In principle, it is a regeneration receiver in the manner of an audion. In the input there is a RF preamplifier with a FET in gate grounded arrangement. That makes the tuning largely independent of the antenna. The second FET also works in a gate grounded arrangement. It only serves to amplify the voltage in the feedback branch. The third FET works as a kind of an audion detector in source grounded arrangement. For the regeneration, it also works as an RF amplifier in a drain grounded arrangement. With this basic circuit, the voltage gain is always less than one, which would not be sufficient for undamping the resonant circuit. The arrangement with the second FET as a voltage amplifier results in in-phase feedback with sufficient loop gain. This makes it possible to use a simple resonant circuit without taps or coupling windings, which considerably simplifies the wiring of the wave switch and makes the overall structure of the RF part very uncritical.

The regeneration is adjusted in an unusual way by a potentiometer in the signal branch. Although this requires a potentiometer that is sufficiently suitable for RF applications, it has the advantage of a soft oscillation approach and less frequency influencing. The potentiometer in the source conduction of the third FET is used to set the bias point and is adjusted to the best compromise between good amplification and clear sound.

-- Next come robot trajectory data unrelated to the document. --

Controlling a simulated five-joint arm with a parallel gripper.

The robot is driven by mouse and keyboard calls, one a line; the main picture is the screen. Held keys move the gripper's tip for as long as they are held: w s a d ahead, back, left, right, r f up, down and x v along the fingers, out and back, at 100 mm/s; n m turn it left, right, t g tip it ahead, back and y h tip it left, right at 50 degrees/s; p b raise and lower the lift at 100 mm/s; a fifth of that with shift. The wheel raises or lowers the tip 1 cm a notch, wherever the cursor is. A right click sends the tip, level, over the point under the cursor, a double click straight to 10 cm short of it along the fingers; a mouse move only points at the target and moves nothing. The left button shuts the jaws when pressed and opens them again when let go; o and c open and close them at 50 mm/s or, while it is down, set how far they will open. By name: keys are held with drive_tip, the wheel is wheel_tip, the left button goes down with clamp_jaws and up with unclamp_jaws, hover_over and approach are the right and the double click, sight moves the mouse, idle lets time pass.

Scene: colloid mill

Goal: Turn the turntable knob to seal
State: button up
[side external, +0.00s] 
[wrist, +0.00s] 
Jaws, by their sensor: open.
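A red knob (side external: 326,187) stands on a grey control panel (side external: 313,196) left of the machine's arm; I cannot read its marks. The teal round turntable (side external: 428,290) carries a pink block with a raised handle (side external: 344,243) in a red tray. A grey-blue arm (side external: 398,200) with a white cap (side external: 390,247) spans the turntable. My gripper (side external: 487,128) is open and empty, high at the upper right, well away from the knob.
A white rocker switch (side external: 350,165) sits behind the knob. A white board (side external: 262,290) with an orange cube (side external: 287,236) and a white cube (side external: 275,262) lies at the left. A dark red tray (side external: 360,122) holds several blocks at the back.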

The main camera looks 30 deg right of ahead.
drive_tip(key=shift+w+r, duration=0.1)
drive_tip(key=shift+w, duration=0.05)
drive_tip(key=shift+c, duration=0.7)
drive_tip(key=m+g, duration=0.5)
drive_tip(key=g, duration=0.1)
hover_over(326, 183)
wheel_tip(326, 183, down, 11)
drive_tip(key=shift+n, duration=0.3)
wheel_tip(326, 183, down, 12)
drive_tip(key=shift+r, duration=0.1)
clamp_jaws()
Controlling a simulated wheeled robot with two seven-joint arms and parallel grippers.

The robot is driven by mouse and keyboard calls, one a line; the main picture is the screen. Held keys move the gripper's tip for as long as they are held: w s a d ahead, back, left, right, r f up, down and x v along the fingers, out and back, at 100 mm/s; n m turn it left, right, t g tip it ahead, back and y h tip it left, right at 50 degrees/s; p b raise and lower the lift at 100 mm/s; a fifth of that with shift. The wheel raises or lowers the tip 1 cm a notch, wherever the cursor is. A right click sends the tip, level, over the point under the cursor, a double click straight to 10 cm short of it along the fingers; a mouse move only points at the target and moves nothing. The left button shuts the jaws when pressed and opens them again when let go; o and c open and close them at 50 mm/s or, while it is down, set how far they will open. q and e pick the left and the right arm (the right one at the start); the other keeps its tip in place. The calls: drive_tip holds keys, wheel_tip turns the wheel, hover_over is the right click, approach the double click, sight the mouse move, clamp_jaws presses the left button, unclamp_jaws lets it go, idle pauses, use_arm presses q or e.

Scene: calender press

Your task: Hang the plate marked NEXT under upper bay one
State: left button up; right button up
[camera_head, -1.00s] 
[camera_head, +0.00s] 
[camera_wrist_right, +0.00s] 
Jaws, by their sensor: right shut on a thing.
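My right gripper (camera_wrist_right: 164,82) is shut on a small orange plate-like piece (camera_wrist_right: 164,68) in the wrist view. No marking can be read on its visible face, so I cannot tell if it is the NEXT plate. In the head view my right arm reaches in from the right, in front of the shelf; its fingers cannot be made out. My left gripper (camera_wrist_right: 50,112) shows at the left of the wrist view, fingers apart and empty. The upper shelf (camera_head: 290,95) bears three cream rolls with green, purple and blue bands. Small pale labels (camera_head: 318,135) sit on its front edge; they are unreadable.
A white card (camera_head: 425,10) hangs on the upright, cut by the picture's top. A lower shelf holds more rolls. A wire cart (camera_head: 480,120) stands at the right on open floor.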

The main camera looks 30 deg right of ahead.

Once the regeneration is set shortly before the approach of the oscillation, the device enables clean reception from AM radio stations without having to constantly readjust the feedback potentiometer. Compared to cheap or older world receivers, as with all direct receivers, the lack of any image frequencies is noticeable very positive. The device is also quite suitable for SSB and telegraphy reception. To do this, the feedback adjuster only needs to be turned a little beyond the start of the oscillation. The circuit then works as a very sensitive direct conversation receiver. However, there is no sideband suppression. In contrast to many other regeneration receivers, the circuit has very little tendency to synchronize, so that the SSB reception also sounds very clean.